Supplied information:

= = = = =

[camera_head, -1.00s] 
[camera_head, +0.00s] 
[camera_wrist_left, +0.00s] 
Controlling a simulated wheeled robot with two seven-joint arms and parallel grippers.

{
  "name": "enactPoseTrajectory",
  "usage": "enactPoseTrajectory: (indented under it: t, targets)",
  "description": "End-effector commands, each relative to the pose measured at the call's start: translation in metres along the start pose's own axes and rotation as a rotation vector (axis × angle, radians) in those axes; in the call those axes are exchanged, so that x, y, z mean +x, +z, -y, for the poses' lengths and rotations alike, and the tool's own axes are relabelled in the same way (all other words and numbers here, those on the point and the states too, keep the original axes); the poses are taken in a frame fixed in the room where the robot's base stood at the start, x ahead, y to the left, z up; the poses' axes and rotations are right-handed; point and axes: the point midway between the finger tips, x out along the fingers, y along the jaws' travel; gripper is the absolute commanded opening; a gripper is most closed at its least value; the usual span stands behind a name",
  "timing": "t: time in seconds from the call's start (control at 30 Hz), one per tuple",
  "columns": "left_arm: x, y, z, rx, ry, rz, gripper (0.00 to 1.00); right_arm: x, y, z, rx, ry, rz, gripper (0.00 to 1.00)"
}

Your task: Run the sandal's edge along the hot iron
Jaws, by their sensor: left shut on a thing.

= = = = =

Challenge:
State how many lines of the data include the word "enactPoseTrajectory", with nothing else.

Result of this task:
2